Problem requirements: Answer with one number: the count of lines in the listing below that hold the word "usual".

+++

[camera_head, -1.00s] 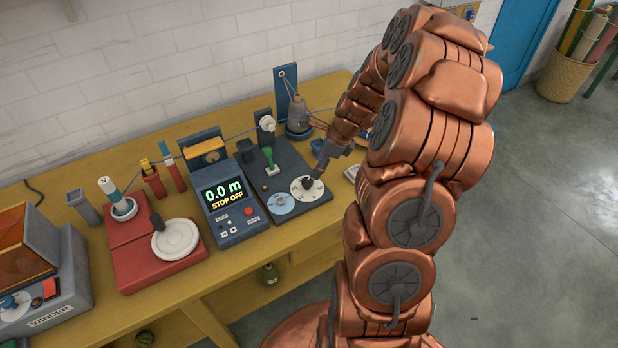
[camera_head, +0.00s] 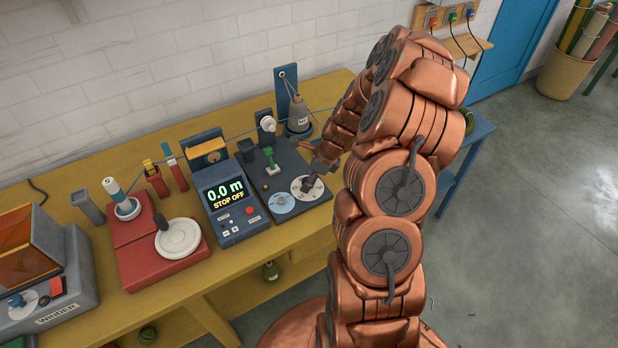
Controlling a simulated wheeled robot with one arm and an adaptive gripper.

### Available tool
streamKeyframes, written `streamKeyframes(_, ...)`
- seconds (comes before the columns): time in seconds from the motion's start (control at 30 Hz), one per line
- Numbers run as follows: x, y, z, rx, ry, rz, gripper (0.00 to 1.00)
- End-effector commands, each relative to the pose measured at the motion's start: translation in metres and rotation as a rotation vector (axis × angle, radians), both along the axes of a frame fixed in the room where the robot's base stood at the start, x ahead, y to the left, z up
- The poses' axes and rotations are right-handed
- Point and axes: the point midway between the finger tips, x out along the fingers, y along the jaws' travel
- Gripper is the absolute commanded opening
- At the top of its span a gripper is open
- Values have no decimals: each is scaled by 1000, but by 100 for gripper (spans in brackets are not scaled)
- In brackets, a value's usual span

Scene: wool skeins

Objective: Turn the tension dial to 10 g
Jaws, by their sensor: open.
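The tension dial is a white round disc (camera_head: 303,193) with a dark knob (camera_head: 308,183) in its middle, on a dark base plate (camera_head: 285,163). Its marks are too small to read. A pale blue round disc (camera_head: 281,204) sits just left of it.
A blue meter box (camera_head: 231,207) reading "0.0 m STOP OFF" stands left of the base plate. A green lever (camera_head: 270,160), a white tensioner wheel (camera_head: 267,124) and a yarn cone (camera_head: 299,115) stand behind. A red unit (camera_head: 138,240) is farther left.

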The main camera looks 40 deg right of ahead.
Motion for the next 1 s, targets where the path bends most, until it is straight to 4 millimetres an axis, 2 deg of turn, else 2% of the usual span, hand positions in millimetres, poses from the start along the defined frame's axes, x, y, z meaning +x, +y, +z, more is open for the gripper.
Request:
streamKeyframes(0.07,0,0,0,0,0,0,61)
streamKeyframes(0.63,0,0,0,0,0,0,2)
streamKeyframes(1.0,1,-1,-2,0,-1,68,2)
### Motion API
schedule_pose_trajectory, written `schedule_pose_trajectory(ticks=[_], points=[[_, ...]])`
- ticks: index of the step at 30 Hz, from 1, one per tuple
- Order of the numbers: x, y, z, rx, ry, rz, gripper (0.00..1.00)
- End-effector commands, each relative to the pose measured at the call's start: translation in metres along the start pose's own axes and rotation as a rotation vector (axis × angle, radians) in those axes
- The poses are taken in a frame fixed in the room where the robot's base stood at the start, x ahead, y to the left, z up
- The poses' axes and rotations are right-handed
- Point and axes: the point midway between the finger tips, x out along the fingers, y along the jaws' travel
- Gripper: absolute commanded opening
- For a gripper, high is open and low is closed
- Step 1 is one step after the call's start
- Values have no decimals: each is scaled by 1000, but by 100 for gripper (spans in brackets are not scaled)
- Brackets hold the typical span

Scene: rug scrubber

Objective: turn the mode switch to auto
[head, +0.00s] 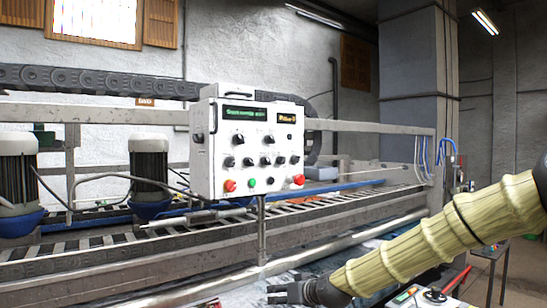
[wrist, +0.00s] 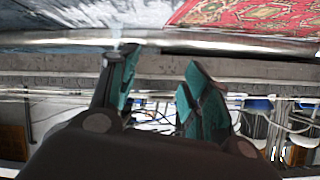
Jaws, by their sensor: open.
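A white control box (head: 250,145) stands on a post at the middle of the head view, its front facing me. It has a green-lit display (head: 245,114), several black rotary knobs, and red and green buttons along the bottom. Labels are too small to read, so I cannot tell which knob is the mode switch. My gripper (head: 276,293) is at the bottom of the head view, below the box and apart from it. In the wrist view my gripper (wrist: 158,92) has its teal-padded fingers apart with nothing between them. The control box is not recognisable there.
A metal rail (head: 190,287) of the scrubbing machine runs along the front. A patterned red rug (wrist: 245,22) shows in the wrist view. A second small control box (head: 432,298) is at the lower right, beside my arm. The space before the white box looks clear.

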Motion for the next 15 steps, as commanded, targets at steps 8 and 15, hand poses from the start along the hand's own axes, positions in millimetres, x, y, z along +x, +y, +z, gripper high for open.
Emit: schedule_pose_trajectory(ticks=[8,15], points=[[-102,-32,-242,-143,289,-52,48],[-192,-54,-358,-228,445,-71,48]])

+++

Full answer: 2